From his book "Straight from the Gut" this is Jack Welch. Extract from Chapter 15 titled "Too full of myself".
Where God parachutes us is a matter of luck. Nowhere is that more true than Wall Street. There are more mediocre people making more money on Wall Street than any other place on earth. Sure, there are some stars, and some earn every nickel they make. They crowd they carry along with them is something else. Wall Street might be the only place in the world where a $100,000 raise is considered
a tip.
When you handed someone a check for $10 million, they'd look you in the eye and say, "Ten? The guy down the street just got 12!" "Thank you" was a rare expression at Kidder.
The outrageous pay in a good year was bad enough. It really drove me nuts in a bad year. That's when the argument would go something like this: "Yeah, we had a tough year, but you've got to give them at least as much as they made last year or they'll go across the street."

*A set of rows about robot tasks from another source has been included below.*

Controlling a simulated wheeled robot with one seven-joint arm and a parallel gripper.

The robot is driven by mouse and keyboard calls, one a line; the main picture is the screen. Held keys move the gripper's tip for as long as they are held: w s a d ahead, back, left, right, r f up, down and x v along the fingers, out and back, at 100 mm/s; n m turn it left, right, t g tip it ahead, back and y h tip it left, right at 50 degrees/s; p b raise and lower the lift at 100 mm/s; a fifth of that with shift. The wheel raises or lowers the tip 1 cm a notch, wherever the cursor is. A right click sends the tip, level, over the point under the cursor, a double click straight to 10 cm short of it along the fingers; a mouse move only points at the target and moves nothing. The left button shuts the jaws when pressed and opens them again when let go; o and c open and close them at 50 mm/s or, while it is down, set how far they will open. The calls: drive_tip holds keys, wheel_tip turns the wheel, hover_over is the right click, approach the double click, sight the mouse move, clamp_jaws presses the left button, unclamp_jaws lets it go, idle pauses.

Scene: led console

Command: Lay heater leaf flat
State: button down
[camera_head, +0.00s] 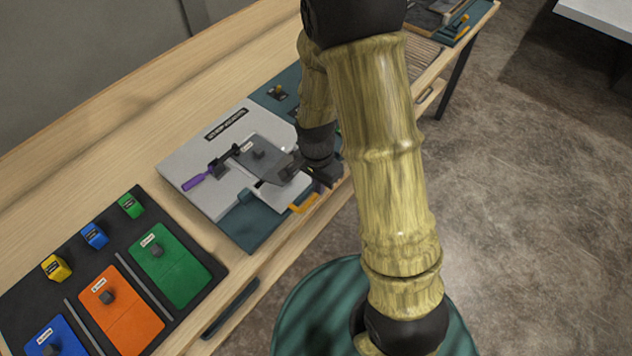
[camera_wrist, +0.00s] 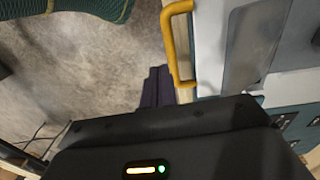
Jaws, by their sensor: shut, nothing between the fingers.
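The heater leaf, a dark grey plate with a small label and a dark knob, shows in the head view (camera_head: 262,157) over the light grey console panel (camera_head: 190,155). It looks raised at an angle, but I cannot tell how far. A grey plate that seems to be the leaf is at the upper right of the wrist view (camera_wrist: 257,45). My gripper (camera_head: 326,178) is at the leaf's right, near the table's front edge. Its dark fingers (camera_wrist: 157,86) are together and empty in the wrist view. My arm hides part of the panel's right side.
A yellow handle (camera_head: 303,203) stands at the panel's front edge, close beside my fingers in the wrist view (camera_wrist: 178,45). A purple-handled lever (camera_head: 195,181) is at the panel's left. A black board (camera_head: 75,255) with coloured plates and blocks lies at lower left. Floor is open at right.

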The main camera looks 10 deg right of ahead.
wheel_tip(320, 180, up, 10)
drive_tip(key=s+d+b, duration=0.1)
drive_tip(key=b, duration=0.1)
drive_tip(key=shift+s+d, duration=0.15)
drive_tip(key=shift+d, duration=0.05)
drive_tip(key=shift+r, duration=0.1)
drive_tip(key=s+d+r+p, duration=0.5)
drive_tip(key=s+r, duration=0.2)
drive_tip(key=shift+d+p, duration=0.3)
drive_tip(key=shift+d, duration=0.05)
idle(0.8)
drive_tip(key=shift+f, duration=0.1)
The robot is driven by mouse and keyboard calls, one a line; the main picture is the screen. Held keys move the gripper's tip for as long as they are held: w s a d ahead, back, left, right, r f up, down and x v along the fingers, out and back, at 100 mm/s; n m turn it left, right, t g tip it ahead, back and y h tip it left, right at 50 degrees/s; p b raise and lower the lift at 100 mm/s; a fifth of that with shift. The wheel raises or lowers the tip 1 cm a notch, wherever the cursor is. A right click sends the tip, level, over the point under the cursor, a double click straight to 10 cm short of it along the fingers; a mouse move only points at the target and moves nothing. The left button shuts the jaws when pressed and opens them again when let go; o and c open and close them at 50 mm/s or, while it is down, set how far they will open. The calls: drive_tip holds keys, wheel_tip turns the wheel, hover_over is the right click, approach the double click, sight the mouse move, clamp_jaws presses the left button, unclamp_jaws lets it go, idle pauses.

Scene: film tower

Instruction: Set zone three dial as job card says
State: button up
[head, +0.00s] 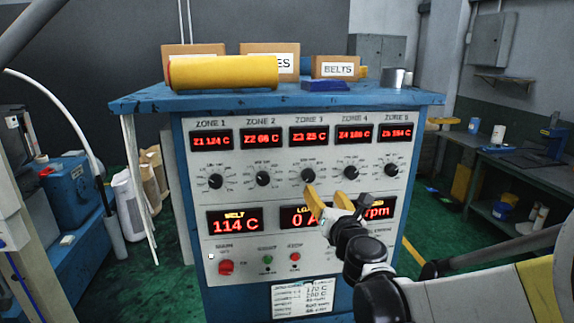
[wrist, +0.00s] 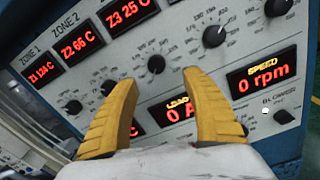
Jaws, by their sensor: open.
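The zone three dial (head: 308,175) is a black knob on the grey control panel, third in a row of several. Its display (head: 310,135) above reads Z3 25 C. In the wrist view the same dial (wrist: 156,64) is just beyond and between my yellow fingertips. My gripper (head: 328,194) is open and empty, in front of the panel slightly below and right of the dial, apart from it. The job card (head: 303,299) is a white sheet low on the panel; its lines seem to include 170 C and 200 C, but most of the text is too small to read.
Neighbouring dials for zone two (head: 263,178) and zone four (head: 351,172) sit close on either side. Below are the belt display (head: 235,220), a red switch (head: 226,267) and two buttons. Boxes and a yellow roll (head: 222,72) lie on the blue cabinet top (head: 150,98).

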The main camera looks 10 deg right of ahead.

This place had the perfect we-win, you-lose game.
Wall Street had to have been better when the companies were private and the partners were playing with their own money rather than "other people's money." The concept of idea sharing and team play was completely foreign. If you were in investment banking or trading and your group had a good year, it didn't matter what happened to the firm overall. They wanted theirs.
It's a place where the lifeboats carrying millionaires were always going to make it to shore while the Titanic sank.